Top Posters In This Topic

my assumption:

a person wants to become a Nihang and has sukha coz that is the maryada. If in his heart he feels that sukha is wrong (the drink, not the person lol) surely that is a sin?

(It would not be a sin for the Nihang sitting next to him who understands and accepts the maryada implicitly though.)

Link to comment
Share on other sites

this won't focus mainly on the word sin, but it touches it in various ways. i will find more stuff on it later.

For a sadhu any action based on the desire for physical pleasure is an unworthy immature activity. For a devoted sadhu then it is not even a temptation, but at first on the path for some there may exist conflict.

Sadhus are lucky because they have their energy focused on one result only. They are blessed with grace. Other people chase their tails constantly and call that happiness. :biglaugh Thus us mortals have to chose carefully.

Personally i don't know anything in yoga that addresses "wrongful acts" -- Patanjali doesn't use the words bad, sin, or wrong, because there are no morals in yoga. Ahimsa is based on a universal cosmic principle that one may call love (although it can not be defined). Either we understand and experience it or not. Authentic yogic practices leads us to integrating this love in all our relations.

Similarly asteya (non-stealing) also can mean honesty (and is closely related to satya (residing in truth). Brahmacharya simply means walking with God or accepting creation as one's teacher. These are all activities/practices that a yogi does for their welfare which is defined transpersonally and non-dually for their own well being as well as others. They are practices -- and as you should know all practices are optional in yoga. No one is going to beat you up or punish you if you chose not to practice. Either you practice or not. But karma says that we reap the rewards/benefits of our wise actions/practice, suffer the consequences od ignorant actions (dukha), and also suffer from inaction. Yes, in yoga karma is created via action, speech, and/or thought and such can effect others.

********************

Yes sin is a "bad" word in yoga. Doesn't translate. Also "wrongful acts" doesn't translate either. yama and niyama are simply optional (neither right nor wrong) practices which lead one to union. Affairs also are not mentioned, but yes harm (himsa) is definitely well discussed.

The general idea is that ahimsa is the intent of not harming, removing violence, removing harm, not creating harm, healing injury, non-injuriousness, and the like.

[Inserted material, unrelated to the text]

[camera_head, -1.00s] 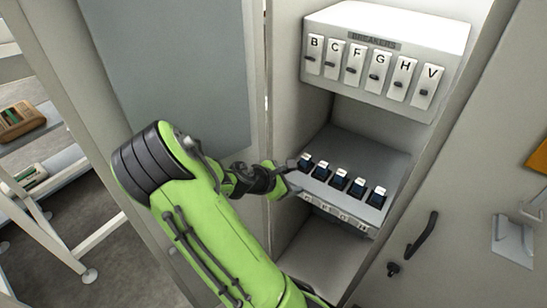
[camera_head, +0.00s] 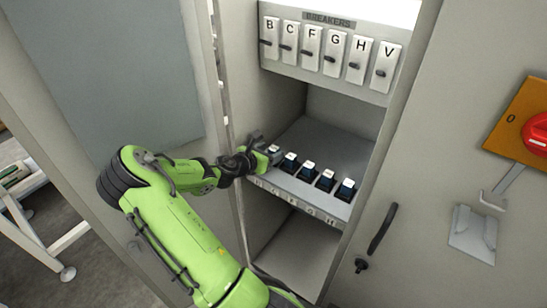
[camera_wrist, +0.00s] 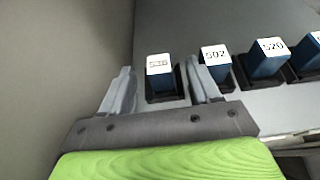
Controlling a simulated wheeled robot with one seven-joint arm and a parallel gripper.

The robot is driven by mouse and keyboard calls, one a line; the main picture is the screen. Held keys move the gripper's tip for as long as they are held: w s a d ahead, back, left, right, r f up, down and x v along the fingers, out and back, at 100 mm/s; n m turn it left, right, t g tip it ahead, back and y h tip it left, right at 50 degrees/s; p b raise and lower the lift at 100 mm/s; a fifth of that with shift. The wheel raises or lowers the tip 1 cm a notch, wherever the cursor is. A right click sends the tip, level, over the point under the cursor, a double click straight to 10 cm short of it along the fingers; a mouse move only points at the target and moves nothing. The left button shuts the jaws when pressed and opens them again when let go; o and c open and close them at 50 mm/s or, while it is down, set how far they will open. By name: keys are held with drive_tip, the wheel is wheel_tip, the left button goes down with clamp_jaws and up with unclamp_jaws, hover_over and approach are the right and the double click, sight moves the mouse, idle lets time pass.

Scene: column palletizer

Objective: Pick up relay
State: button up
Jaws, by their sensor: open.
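Several dark blue relays with white labelled tops stand in a row of black sockets on the cabinet shelf (camera_head: 335,135). The leftmost relay (camera_wrist: 160,68) has a number too blurred to read surely; it also shows in the head view (camera_head: 274,150). My gripper (camera_wrist: 159,72) is open, with one finger on each side of this relay and gaps visible between. Its right finger lies between this relay and the relay marked 502 (camera_wrist: 215,58). The relay marked 520 (camera_wrist: 268,58) stands farther right. In the head view, my gripper partly hides the leftmost relay.
The cabinet's left wall (camera_wrist: 75,60) is close to my gripper's left side. A breaker panel (camera_head: 325,50) with several lettered switches hangs above the shelf. The cabinet door (camera_head: 100,70) stands open at left. A dark handle (camera_head: 382,229) is on the panel at right.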

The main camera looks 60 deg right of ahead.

That is the direction where we are headed, that is to commune with less abuse and harm in our life. That means for ourselves and in the transpersonal sense (the bigger picture) for all beings. As we practice we see more clearly this connection between love and ahimsa. Of course wee start to naturally want to bring more love and healing into our lives and so this becomes a good habit. We remove or eradicate harm/injury spontaneously in all our relations eventually. At first we are happy just to reduce it. All that is changing our karmic stream -- the direction of our karmic winds heading toward loving kindness for self and others -- for the true Self which knows no bounds -- for LOVE.

So the idea here is that we can change our own circumstances and conditions -- the constellations (so to speak which make up our past habitual patterns and circumstances) by ceasing to plant negative karmic seeds (such as by not acting upon the kleshas (confusion, anger, hatred, fear, greed, arrogance, pride, etc) because it is the kleshas which create negative karma, just as the yams/niyams are the antidotes for the kleshas (and hence the karma).

So how does this come up in everyday life. OK, I catch myself wanting to go out to buy a new scarf. I mean I already have five scarves. I really don't need a sixth scarf, but what is driving me to do it, consciousness asks? The answer may be that it is the klesha of greed, envy, vanity, insecurity or any such stupid sensibility. I recognize it as the klesha that it is and do not invest time/energy into it deciding instead oh maybe I will sit in meditation or play with some breathing exercises instead. Maybe I will read a good book or help my elderly neighbor next door or etc. This is one example how we can change our karma by not acting upon the kleshas or by the same token applying the yam/niyams like in this case aparigraha (simplifying our life, non-greed, non-attachment).

Link to comment
Share on other sites

Amrik, what can take you away from something that is everywhere? you can't escape Waheguru...

the reason i ask what sin is (or if it even exists) is because it seems to me that karma doesn't seem to need a definition of good or bad. it's objective. there's no real judgement. what you do, whether you think it's "good" or "bad" is merely going to come back to you.

but the concept of sin as i see it is loaded with connotations of "good" and "bad".

so i'm going to rephrase my question:

what is sin? does the concept of sin have any place in sikhi?

Link to comment
Share on other sites

my assumption:

a person wants to become a Nihang and has sukha coz that is the maryada. If in his heart he feels that sukha is wrong (the drink, not the person lol) surely that is a sin?

(It would not be a sin for the Nihang sitting next to him who understands and accepts the maryada implicitly though.)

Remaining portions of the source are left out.